Manipulation episode records
#####

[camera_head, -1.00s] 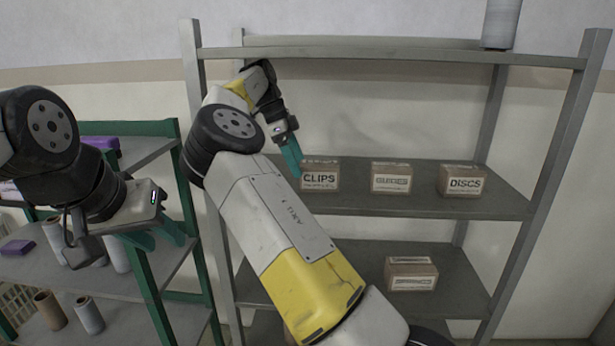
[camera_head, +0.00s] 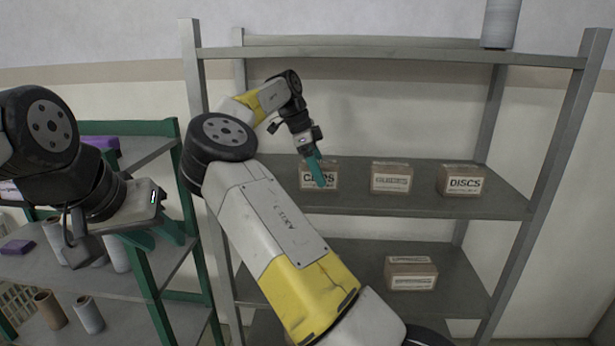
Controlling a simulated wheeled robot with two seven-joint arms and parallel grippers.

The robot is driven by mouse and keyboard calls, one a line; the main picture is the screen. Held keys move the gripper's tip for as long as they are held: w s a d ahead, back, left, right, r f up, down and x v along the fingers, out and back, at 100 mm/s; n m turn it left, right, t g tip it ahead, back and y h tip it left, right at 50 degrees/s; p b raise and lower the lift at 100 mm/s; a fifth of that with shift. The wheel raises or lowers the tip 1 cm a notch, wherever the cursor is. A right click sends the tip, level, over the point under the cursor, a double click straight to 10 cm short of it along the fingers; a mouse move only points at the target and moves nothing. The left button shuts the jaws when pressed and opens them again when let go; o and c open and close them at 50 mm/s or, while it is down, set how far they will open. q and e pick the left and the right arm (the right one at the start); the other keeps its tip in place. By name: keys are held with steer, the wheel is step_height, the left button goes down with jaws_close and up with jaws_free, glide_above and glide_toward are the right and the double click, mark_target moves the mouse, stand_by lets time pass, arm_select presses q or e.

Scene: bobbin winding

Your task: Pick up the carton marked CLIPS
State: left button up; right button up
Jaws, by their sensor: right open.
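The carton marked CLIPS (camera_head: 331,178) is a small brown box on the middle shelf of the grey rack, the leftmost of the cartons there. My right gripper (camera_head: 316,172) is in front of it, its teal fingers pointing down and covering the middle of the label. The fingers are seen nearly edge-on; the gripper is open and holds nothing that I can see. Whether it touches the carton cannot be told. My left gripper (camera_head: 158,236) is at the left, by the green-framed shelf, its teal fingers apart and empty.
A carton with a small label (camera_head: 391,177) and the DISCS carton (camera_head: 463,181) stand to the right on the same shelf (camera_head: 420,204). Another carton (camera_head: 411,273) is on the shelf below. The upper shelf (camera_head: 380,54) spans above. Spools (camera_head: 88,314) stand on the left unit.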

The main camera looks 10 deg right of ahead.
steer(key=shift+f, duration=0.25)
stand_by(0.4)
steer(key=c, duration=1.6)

#####

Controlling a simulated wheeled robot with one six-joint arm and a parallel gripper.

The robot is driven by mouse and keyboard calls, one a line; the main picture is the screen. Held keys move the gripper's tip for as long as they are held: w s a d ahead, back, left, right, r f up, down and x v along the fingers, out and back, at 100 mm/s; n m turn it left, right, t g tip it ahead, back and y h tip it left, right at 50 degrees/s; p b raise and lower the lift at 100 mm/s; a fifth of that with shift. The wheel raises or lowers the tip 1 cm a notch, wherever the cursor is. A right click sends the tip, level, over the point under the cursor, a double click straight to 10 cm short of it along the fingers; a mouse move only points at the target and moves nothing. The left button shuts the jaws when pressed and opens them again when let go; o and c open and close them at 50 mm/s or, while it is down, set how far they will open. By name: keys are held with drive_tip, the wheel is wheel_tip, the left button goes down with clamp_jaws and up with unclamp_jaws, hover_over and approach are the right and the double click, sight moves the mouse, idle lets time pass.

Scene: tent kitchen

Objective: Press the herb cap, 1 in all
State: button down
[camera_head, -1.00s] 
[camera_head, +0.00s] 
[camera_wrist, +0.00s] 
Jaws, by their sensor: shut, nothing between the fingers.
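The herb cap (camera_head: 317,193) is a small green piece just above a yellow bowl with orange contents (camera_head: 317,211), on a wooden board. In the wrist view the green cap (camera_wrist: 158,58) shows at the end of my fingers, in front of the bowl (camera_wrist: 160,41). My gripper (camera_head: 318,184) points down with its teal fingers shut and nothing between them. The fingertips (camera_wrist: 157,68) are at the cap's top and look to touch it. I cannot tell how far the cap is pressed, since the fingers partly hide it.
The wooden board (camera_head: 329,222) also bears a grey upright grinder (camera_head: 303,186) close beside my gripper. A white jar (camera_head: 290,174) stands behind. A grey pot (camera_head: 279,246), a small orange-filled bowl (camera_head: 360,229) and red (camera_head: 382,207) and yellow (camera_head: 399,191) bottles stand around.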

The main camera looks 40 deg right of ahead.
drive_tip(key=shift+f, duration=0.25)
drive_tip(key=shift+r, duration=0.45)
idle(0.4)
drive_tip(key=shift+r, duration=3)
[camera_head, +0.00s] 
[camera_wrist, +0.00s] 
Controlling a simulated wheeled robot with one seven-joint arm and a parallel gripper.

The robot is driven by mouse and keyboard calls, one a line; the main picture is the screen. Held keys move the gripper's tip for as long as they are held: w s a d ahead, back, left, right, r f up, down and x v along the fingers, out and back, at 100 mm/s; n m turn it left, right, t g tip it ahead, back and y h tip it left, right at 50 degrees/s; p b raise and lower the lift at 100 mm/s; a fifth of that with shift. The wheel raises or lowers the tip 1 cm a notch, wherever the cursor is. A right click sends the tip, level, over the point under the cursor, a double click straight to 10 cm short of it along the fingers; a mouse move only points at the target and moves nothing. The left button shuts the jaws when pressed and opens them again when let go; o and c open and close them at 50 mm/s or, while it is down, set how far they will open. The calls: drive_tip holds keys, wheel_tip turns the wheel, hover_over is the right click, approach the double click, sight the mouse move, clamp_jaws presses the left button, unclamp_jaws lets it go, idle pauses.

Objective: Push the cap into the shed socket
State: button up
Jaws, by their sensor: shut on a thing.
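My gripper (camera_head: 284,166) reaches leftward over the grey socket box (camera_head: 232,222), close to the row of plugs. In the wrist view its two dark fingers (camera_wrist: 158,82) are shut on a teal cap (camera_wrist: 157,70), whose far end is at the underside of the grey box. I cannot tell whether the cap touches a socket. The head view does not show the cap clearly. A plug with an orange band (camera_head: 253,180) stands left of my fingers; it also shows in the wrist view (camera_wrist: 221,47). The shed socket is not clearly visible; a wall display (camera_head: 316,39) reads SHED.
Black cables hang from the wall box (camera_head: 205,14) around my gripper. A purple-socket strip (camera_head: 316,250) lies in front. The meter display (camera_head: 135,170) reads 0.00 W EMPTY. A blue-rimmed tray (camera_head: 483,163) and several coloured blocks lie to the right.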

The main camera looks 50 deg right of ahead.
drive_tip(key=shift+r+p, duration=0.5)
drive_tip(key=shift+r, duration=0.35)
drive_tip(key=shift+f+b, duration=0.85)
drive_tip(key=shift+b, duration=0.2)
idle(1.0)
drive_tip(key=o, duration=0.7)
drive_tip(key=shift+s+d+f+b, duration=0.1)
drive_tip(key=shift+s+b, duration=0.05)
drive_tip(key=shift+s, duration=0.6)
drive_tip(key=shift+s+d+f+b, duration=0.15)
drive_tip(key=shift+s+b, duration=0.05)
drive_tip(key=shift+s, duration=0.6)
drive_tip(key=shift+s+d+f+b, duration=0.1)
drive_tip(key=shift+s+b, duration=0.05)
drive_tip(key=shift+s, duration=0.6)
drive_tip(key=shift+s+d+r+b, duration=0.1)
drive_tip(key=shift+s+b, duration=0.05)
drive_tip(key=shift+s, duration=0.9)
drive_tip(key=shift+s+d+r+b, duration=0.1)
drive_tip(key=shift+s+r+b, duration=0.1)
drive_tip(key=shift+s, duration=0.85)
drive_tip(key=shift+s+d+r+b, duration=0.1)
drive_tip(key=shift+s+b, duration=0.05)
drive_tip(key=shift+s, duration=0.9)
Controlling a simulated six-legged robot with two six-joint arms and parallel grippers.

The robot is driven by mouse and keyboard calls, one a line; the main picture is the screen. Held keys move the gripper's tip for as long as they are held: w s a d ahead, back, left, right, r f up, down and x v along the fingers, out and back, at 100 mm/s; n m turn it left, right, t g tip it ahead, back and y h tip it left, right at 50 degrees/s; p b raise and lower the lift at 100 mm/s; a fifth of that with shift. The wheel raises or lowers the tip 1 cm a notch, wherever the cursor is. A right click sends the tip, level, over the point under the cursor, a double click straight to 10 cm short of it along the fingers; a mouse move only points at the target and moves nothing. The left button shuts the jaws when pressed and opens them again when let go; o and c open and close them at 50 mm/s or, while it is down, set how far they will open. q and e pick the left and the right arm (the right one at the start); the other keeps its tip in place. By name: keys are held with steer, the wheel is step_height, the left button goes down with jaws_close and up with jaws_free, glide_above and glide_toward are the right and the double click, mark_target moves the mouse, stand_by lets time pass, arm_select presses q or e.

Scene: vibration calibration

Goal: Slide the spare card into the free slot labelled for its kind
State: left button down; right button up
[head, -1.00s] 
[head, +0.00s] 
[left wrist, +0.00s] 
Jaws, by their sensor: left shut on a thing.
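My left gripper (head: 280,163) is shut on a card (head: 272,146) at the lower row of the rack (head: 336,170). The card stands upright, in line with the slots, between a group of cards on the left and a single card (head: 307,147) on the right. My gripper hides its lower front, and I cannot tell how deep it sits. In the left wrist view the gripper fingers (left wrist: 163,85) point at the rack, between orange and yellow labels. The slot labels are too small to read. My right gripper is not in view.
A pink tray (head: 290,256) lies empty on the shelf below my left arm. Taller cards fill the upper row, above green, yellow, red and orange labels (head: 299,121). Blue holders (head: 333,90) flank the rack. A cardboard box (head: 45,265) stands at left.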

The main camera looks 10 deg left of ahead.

#####

**Exercise description**.
Reproduce verbatim only the segment of the listing bounded by the line containing "Goal: Slide the" and the line containing "The main camera looks 10 deg left of ahead.", with both boundary lines included.

**Complete answer**.
Goal: Slide the spare card into the free slot labelled for its kind
State: left button down; right button up
[head, -1.00s] 
[head, +0.00s] 
[left wrist, +0.00s] 
Jaws, by their sensor: left shut on a thing.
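My left gripper (head: 280,163) is shut on a card (head: 272,146) at the lower row of the rack (head: 336,170). The card stands upright, in line with the slots, between a group of cards on the left and a single card (head: 307,147) on the right. My gripper hides its lower front, and I cannot tell how deep it sits. In the left wrist view the gripper fingers (left wrist: 163,85) point at the rack, between orange and yellow labels. The slot labels are too small to read. My right gripper is not in view.
A pink tray (head: 290,256) lies empty on the shelf below my left arm. Taller cards fill the upper row, above green, yellow, red and orange labels (head: 299,121). Blue holders (head: 333,90) flank the rack. A cardboard box (head: 45,265) stands at left.

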The main camera looks 10 deg left of ahead.

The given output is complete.